14. The apparatus of claim 13, wherein the examination module extracts visual words from the image to determine visual word occurrence frequencies, computes, for each object of the at least one object model, a likelihood of being present within the image based on the visual word occurrence frequencies and identifies an object having a likelihood that exceeds a predefined threshold.

15. The apparatus of claim 13, wherein the at least one identified region comprises at least two connected regions of the image.

16. The apparatus of claim 15, wherein the localization module merges the at least two connected regions to form the at least one object.

17. The apparatus of claim 13, wherein the localization module, for each of the at least one detected object, performs a similarity comparison between a corresponding visual word distribution of the at least one object model and image visual word distributions.

18. The apparatus of claim 17, wherein the localization module repeats the similarity comparison for at least one subset of regions within the image.

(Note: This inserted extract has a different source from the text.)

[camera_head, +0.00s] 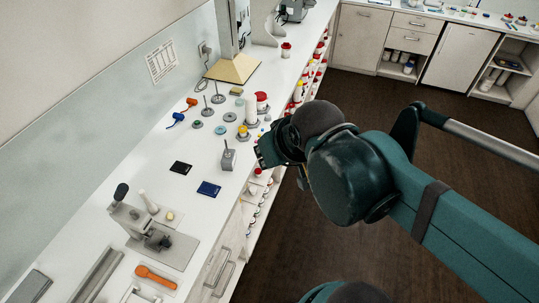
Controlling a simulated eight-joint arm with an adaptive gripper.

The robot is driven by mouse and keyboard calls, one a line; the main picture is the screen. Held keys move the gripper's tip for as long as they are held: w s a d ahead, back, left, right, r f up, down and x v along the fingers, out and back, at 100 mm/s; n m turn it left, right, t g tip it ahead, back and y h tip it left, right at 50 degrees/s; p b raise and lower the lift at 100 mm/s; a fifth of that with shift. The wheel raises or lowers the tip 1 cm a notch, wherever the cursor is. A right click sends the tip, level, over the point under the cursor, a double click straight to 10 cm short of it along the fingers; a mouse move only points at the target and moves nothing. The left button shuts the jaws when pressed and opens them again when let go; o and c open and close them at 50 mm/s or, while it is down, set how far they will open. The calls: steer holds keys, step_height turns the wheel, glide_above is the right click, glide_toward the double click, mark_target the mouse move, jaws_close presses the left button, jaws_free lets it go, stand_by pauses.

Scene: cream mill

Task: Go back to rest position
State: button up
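My gripper (264,155) is at the end of my dark teal arm, near the front edge of the white counter (150,190). It is seen from behind and partly hidden by my wrist. Its fingers point left toward the counter, close to a small grey block with an upright handle (228,158). A gap seems to lie between the gripper and that block. I cannot tell whether the fingers are open or shut, and I see no object held in them.
A black box (181,167) and a blue box (208,188) lie on the counter. A press-like device (155,240) and an orange tool (155,276) are nearer. Red-lidded jars (262,102) stand behind the gripper. Shelves line the counter's front; the brown floor (400,100) is clear.

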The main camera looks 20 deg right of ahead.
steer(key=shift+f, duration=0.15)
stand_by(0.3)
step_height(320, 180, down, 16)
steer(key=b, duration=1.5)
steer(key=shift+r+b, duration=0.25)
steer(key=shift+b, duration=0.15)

19. The apparatus of claim 17, wherein the localization module computes a similarity cost between the corresponding visual word distribution of the at least one object model and the visual word distribution of the at least one region.

20. The apparatus of claim 19, wherein the similarity cost comprises a Kullback-Leiber divergence from the corresponding visual word distribution of the at least one object model to the visual word distribution of the at least one region.